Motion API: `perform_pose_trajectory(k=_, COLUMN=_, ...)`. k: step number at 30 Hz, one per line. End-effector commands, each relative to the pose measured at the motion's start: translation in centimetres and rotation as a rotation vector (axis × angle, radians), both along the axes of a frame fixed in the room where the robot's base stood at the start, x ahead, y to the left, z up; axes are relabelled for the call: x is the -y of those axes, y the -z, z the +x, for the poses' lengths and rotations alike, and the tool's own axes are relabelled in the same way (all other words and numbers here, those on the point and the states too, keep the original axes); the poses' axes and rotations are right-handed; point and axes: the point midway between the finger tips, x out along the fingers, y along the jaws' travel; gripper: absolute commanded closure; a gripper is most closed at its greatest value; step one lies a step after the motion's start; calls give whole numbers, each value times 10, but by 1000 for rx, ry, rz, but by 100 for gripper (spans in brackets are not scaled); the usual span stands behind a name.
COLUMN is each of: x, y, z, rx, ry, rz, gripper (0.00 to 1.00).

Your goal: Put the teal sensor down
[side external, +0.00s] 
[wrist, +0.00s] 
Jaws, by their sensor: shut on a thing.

+++

What you should do – Extract every line that has the string "sensor" in it.

Result –
Your goal: Put the teal sensor down
Jaws, by their sensor: shut on a thing.

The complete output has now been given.